However, Hess was only the first of a series of modern social researchers to contribute to the social science literature on Sicilian mafia starting in the 1970s. Anton Blok, a Dutch anthropologist, spent several months during the early 1960s in Genuardo, a village in western Sicily, doing participant observation and archival research. With a preface written by the then Michigan-based sociologist and historian Charles Tilly (who, at the time, was conducting his pioneering research on mobilization and state formation) and opening with a long quotation drawn from Barrington Moore, with strategic rhetorical references to Eric Wolf and Norbert Elias, Blok’s book (1974) positioned itself firmly in a tradition of studies focused on the structural dimensions of social life (see Watts 2016), though it was also very sensitive to history (a legacy of Elias, who had spent a lot of time teaching in Amsterdam where Blok had been studying for his PhD). Indeed, it was under Jeremy F. Boissevain’s supervision that Blok wrote his dissertation and subsequent book.2 Blok’s position towards approaches like those adopted by Hess was very clear: ‘All such arguments in terms of values and subcultures alone are innately circular, and thus beg the very question they propose to answer’ (1974, 176n; the explicit target of this passage, however, is not Hess but Wolfgang and Ferracuti 1967). Moving from Elias’s sociology of the state and his theory of social figurations, Blok proposed reading mafia as an aspect of the formation of the state in Italy. His main innovation was to understand mafia and mafiosi as elements in a wider configuration of social relations spanning different localities and an array of subjects, including officials and politicians. What mafiosi furnished, according to Blok, was mainly mediation between the administrative centre (i.e. Palermo at the regional or Rome at the national level) and the periphery:

Villages like Genuardo [the community under study] are part of larger complex societies. Many of their particular characteristics are dependent upon and a reflex of the larger society and can only be explained with reference to their specific connections with it. This is especially true of mafiosi, rural entrepreneurs of sorts, who were until recently [sic] an outstanding feature of peasant communities in Sicily’s western interior. Recruited from the ranks of peasants and shepherds, and entrusted with tasks of surveillance on the large estates (latifundia) of absentee landlords, they constituted a particular variety of middlemen – individuals who operate in different social realms and who succeed in maintaining a grip on the intrinsic tensions between these spheres. Mafiosi managed those tensions by means of physical force. Poised between landowning elite and peasants, between city and countryside, and between central government and the village, they sought to control and monopolize the links between these various groups and segments of society. (1974, xxvi–xxvii)

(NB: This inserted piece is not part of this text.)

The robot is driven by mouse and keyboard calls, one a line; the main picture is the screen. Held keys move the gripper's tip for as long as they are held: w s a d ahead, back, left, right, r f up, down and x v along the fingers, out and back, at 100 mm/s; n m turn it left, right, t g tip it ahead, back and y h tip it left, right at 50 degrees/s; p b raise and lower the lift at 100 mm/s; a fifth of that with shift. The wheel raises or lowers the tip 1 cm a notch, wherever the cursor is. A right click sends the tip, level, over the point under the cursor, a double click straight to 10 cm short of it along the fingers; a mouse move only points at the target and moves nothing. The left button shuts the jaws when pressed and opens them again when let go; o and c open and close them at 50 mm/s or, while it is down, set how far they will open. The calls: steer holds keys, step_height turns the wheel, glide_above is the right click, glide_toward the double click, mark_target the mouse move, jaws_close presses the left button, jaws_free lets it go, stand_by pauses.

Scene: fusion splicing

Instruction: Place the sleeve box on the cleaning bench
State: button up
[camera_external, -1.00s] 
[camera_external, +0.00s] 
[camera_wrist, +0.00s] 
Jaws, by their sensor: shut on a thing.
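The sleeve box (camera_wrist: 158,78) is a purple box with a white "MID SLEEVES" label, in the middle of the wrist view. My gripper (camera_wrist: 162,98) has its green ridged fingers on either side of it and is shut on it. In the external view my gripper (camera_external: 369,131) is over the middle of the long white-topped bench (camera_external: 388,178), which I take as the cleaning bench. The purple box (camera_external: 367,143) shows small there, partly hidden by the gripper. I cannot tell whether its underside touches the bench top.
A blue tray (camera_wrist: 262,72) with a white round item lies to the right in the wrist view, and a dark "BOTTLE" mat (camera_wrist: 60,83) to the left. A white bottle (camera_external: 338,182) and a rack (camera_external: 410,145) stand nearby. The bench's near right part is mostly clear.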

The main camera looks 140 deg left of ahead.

Like Blok, Peter and Jane Schneider spent months in Sicily in the 1960s studying demographic patterns and fertility, gender relations and land tenure – and this is the background to their book specifically devoted to the mafia as an aspect of class relations and cultural life in western Sicily, published in 1976 in a book series edited by Tilly (who had also written the preface to Blok’s book). Like Blok, the Schneiders had been doing ethnographic research on a small town in western Sicily, called Villamaura.3 Unlike Blok, though, their outlook was more sensistive to constraints rather than choices, to structure rather than agency. They moved from a concern with the ways peasant communities were encapsulated within larger systems (following their mentor, Eric Wolf) and collected ethnographic and historical data to document them until they discovered that Immanuel Wallerstein’s world-system theory, which he had just started to elaborate in 1974 with the publication of the first volume of his masterwork, was very apt for making sense of their data. In their words:

Wallerstein uses the concepts ‘core’ and ‘periphery’ to describe relationships between the various regions of Europe as they developed from the mid-fifteenth century. In particular, his analysis of Poland – which was also a wheat-exporting peripheral region – helped us to clarify our own understanding of western Sicily. Yet we did not have the benefit of his work until 1974, and were led to a similar ‘world-system’ perspective by a somewhat different route, namely as a consequence of anthropological field work conducted in western Sicily from 1965 to 1967 and again during the summers of 1968 and 1971. We did not begin our field work with that perspective. Our initial intent was to examine the structures through which peasant communities are articulated with the nation-state. Yet we soon discovered the importance of labor migration and the ways in which it connected our field site not only to the state, but to an international labor market as well. (Schneider and Schneider 1976, x)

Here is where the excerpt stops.